I’m having trouble thinking of things I did today worth talking about, so I’m just going to tell some more lies. What’s new there? Eh?

Today was beautiful. That’s not a lie. It was sunny, clear, which seems a bit odd for December. Granted, it was a little chilly, but we can live with that by just staying indoors and peeking out the window at the blue sky. Actually, we can do that from our recliners, which we often do – between TV shows.

Speaking of TV shows, we’ve been thinking about getting another DVR so we can record all our favorite shows. Right now we can only record two shows at a time and there are three shows shows we absolutely have to see on some nights. “When,” you might ask, “do you have time to watch all of those shows?” With new developments in quantum mechanics, and nano technology, it’s simply a matter of having one of the new TVs that speed things up a little. Currently, they can only do this while using a DVR but there are rumblings about models soon to appear that can speed things up in real time.

The downside, of course, is that when the TV speeds things up watchers tend to lose track of what’s going on, and the actors voices tend to be on the shrill side, taking away from the drama in most shows. It’s kind of hard to believe the reality of a good love scene when both actors are talking like Alvin the chipmunk. But, it makes you laugh, and that’s important, too.
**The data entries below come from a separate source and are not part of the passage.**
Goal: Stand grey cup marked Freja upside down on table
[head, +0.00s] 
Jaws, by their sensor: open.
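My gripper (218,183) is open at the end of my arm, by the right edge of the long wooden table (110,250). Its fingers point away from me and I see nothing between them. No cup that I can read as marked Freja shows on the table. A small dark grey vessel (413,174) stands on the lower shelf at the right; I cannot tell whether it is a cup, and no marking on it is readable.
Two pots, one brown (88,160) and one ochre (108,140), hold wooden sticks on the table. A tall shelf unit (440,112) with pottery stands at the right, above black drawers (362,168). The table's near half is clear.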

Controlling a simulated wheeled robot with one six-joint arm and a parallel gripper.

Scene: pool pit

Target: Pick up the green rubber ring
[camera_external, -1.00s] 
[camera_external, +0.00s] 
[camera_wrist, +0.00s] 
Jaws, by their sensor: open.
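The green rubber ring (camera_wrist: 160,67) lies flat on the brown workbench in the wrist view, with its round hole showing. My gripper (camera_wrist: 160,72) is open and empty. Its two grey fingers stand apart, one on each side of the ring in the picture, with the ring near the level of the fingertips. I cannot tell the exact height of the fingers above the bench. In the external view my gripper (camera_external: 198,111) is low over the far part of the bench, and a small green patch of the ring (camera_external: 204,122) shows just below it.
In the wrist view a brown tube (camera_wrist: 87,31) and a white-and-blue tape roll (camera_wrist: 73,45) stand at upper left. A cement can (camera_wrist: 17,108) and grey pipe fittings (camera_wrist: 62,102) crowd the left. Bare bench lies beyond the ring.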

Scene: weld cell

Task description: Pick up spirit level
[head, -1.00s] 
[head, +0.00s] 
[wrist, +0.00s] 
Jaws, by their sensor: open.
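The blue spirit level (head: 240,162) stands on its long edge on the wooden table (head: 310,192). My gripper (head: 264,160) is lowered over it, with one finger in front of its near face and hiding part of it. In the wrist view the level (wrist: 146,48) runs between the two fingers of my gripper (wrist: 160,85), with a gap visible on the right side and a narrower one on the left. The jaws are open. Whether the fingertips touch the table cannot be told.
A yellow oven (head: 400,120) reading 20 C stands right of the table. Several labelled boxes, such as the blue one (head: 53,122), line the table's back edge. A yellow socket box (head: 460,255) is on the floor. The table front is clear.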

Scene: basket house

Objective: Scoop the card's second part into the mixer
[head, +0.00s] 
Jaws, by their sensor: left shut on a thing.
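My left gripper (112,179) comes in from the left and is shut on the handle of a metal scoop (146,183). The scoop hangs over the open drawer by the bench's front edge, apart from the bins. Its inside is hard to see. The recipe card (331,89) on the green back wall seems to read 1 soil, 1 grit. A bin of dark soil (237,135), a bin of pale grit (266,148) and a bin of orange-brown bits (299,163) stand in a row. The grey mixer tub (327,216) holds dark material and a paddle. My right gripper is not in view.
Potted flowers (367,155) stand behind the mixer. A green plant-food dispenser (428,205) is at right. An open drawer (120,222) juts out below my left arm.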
So, I recommend that everyone just take a course in “speed listening” techniques, like we’re going to do, so you can overcome the deficiencies of the sped up TVs. At $18,000 a pop, it’s just not worth it. In a few years the price will drop to around $8,000 and the technology should be better allowing most normal people to keep up with the action. If you invest in speed listening, as suggested, you’ll be way ahead of the curve and will be able to watch your TV shows on your navigation system while stuck in traffic jams. They can be streamed directly from your DVR to your navigation system via your iPhone. No other phone will work for this feature at this time. Maybe in 2015.

Now I’m sufficiently tired to go to bed and drop right off to sleep.